2. 2 A fluidic circulation device according to claim 1 in which the processing zone comprises a heat exchanger, a gas scrubber, a flare/combustor/incinerator, a filtration system, a catalytic reactor, mass transfer hardware, or mixer.
3. 3 A fluidic circulation device according to claim 1 or 2 having a baffle downstream end of the Coanda nozzle adapted to encourage fluid flow through the processing zone.
4. 4 A fluidic circulation device according to any of claims 1 to 3 in which the Coanda nozzle is of the internal or external type.
5. 5 A fluidic circulation device according to claim 1 in which the fluid flow device comprises a supply tube for a first liquid, the tube having an aperture or slot, the aperture or slot having means directing emergent fluid flow over the curved outer surface of the tube whereby surrounding second fluid is entrained into the first fluid, the means for directing emergent fluid flow comprising a movable flap between the said means and the supply tube, there also being means downstream of the aperture or slot for facilitating fluid flow away from the tube comprising a fin attached to the surface of the tube.

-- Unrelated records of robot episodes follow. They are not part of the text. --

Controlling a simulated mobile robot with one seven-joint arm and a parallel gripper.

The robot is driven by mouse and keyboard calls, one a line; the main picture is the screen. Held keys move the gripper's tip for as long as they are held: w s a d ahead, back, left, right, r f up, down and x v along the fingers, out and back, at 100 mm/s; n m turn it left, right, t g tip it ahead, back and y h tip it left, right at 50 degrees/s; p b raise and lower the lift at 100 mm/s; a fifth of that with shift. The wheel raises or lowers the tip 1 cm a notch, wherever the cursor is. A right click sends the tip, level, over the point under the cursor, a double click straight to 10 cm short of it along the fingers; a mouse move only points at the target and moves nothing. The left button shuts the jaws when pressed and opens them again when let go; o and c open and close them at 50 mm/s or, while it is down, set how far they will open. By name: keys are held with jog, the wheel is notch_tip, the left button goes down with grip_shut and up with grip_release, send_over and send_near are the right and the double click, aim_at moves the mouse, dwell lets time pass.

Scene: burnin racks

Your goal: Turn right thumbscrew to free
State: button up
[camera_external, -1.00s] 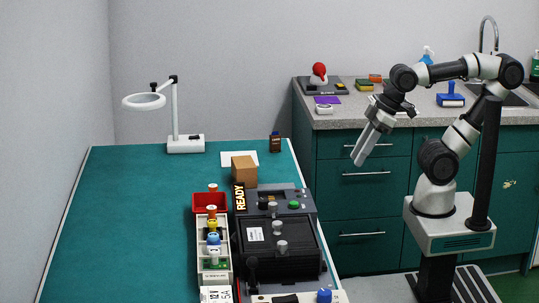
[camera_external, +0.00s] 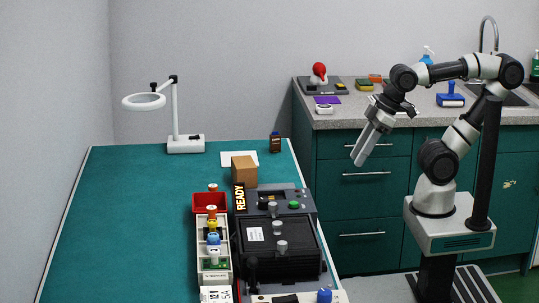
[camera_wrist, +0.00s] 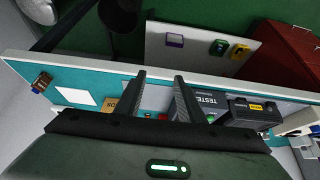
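A black tester unit (camera_external: 262,262) stands at the table's right edge. Several small grey knobs show on and around it, among them a far knob (camera_external: 273,209), a middle knob (camera_external: 277,228) and a near knob (camera_external: 281,248). I cannot tell which is the right thumbscrew. My gripper (camera_external: 359,158) hangs in the air to the right of the table, well apart from the unit, pointing down and left. In the wrist view, its two fingers (camera_wrist: 159,78) stand apart with nothing held. They partly cover the equipment there, including a grey panel marked TESTE (camera_wrist: 208,99).
A red bin (camera_external: 208,203), a white rack of coloured parts (camera_external: 202,262) and a cardboard box (camera_external: 244,171) stand around the unit. A ring lamp (camera_external: 185,145) is at the back. The table's left half is clear. A counter (camera_external: 390,118) lies behind my arm.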

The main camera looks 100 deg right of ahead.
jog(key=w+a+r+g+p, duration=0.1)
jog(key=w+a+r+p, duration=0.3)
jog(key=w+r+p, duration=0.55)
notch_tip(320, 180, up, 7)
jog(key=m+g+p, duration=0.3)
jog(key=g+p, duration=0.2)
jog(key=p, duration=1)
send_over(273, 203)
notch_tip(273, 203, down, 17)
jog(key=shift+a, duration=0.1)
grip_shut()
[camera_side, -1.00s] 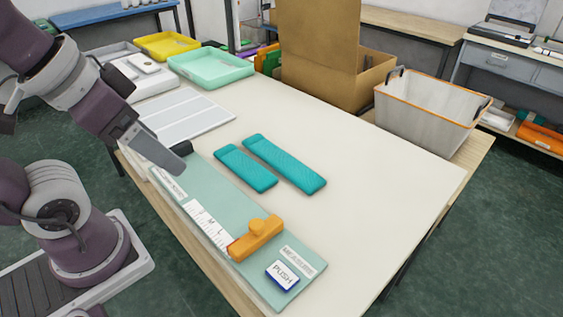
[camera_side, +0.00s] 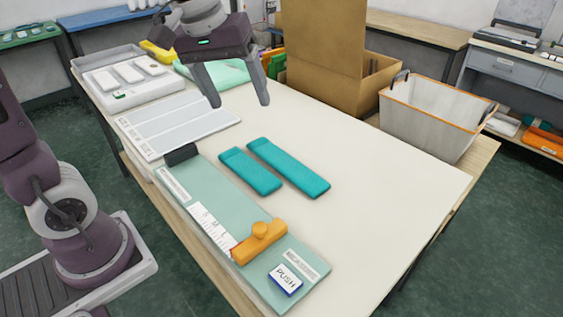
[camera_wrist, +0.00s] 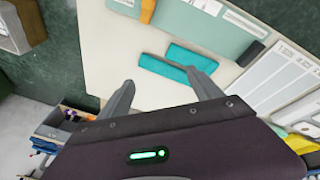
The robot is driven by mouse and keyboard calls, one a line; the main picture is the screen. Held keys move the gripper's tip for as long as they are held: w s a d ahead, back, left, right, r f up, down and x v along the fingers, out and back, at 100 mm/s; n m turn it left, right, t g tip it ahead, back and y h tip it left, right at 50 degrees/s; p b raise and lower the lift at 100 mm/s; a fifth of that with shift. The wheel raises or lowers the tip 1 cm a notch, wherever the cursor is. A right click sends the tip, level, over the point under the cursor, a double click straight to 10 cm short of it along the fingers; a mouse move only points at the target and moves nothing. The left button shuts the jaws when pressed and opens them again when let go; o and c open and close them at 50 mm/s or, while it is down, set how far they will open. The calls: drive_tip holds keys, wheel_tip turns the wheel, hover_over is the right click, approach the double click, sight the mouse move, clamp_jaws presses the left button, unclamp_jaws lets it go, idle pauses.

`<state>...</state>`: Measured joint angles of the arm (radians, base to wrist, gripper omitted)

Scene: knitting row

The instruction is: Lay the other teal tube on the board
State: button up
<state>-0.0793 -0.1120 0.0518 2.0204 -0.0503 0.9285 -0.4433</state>
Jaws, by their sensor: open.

6. 6 A fluidic circulation device according to claim 1 in which the fluid flow device comprises a supply tube for a first liquid, the tube having an aperture or slot, the aperture or slot having means directing emergent fluid flow over the curved outer surface of the tube whereby surrounding second fluid is entrained into the first fluid, the means for directing emergent fluid flow comprising a fixed width outlet gap between the said means and the supply tube, there also being means downstream of the aperture or slot for facilitating fluid flow away from the tube comprising a fin attached to the surface of the tube.
7. 7 A fluidic circulation device according to claim 6 in which the Coanda nozzle comprises a pair of inlets for primary fluids, the fluids emerging from the nozzle on opposite sides of the movable flap.
8. 8 A fluidic circulation device as herein before described and with reference to Figures 1 to 8 of the accompanying drawings.